I started reading the Guardian at university, where I enjoyed following one story through the eyes of all the various newspapers in the JCR. I was excited that things which some papers trumpeted as orthodoxy, the sine qua non of civilised life, were regarded by the Guardian as open to challenge.

I’m a marine underwriter living in Surrey – but I still have fond memories of living and working in Liverpool for a number of years in the 80s. I was one of those LibDems whom the Cleggster – deathless Guardian, thank you – identified as being to the left of New Labour, and not wanted in New LibCons. Now I’m a paid-up Labour Party member.
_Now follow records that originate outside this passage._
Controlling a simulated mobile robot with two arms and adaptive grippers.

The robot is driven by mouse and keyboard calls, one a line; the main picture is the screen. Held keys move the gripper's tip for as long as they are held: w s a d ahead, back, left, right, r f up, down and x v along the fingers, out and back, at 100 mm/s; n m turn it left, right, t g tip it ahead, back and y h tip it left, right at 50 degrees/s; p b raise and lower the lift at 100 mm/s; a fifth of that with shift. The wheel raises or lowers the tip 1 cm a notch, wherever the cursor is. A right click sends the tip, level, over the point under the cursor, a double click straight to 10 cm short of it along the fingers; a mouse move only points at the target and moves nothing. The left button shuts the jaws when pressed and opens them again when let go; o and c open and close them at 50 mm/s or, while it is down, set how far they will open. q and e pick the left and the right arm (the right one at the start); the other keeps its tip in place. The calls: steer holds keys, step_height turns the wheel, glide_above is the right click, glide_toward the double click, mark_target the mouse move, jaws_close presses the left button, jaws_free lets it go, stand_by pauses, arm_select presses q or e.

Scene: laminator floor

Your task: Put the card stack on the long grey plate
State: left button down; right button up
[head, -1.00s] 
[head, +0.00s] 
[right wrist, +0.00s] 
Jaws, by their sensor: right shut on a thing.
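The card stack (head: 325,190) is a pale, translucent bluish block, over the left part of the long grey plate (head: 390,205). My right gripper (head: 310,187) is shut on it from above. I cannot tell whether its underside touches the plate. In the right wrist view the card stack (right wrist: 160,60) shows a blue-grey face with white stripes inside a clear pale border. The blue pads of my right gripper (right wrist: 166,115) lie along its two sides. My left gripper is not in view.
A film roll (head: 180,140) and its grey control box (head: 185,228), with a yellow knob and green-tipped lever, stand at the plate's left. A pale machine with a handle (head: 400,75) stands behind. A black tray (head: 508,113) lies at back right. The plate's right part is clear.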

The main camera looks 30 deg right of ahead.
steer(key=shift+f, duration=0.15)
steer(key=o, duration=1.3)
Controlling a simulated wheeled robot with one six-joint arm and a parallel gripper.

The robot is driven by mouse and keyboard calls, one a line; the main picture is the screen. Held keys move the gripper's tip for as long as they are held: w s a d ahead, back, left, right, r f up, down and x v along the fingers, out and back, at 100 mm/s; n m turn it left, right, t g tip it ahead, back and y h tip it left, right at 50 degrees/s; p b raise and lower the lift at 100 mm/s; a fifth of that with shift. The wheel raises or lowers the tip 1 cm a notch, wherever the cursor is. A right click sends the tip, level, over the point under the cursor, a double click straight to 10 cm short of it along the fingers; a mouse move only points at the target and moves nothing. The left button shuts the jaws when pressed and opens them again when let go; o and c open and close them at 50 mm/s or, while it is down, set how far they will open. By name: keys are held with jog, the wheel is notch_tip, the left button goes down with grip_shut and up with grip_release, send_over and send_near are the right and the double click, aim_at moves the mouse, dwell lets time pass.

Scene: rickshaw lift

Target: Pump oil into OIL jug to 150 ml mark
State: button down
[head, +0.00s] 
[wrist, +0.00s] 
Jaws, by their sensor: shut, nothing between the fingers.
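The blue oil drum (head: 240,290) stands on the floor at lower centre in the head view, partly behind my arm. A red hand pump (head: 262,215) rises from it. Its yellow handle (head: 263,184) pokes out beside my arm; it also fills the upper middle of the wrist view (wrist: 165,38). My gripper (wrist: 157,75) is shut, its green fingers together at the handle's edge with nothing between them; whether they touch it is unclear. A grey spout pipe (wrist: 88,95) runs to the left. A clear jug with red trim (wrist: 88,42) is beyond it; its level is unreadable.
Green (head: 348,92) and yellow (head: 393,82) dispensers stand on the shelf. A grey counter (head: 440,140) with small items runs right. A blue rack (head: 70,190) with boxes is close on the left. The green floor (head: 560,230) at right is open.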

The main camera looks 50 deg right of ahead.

I go to my local parish church, where I’m a Reader. Studying theology after I retired was interesting and challenging – adult education seems to involve a lot of sitting round in small groups sharing one’s ignorance (‘bringing one’s experience of life’) instead of learning!

I cannot understand British xenophobia and anti-Europeanism. Don’t people live better in Hamburg or Genoa than in [insert British city name]? I think they do.

I would have loved to have lived as a reasonably well-resourced young man in England in the late 1930s. The finest streamlined trains – think Coronation Scot – Empire class flying boats – ocean liners – the ‘Queen Mary’ – and any number of beautiful cars; the original Penguin Pool and all the other Lubetkin buildings; Stanley Spencer; Raymond Loewy; the Children’s Encyclopedia and all those Arthur Mee books – my first newspaper was The Children’s Newspaper. Only the shadow of Nazism spoiled it.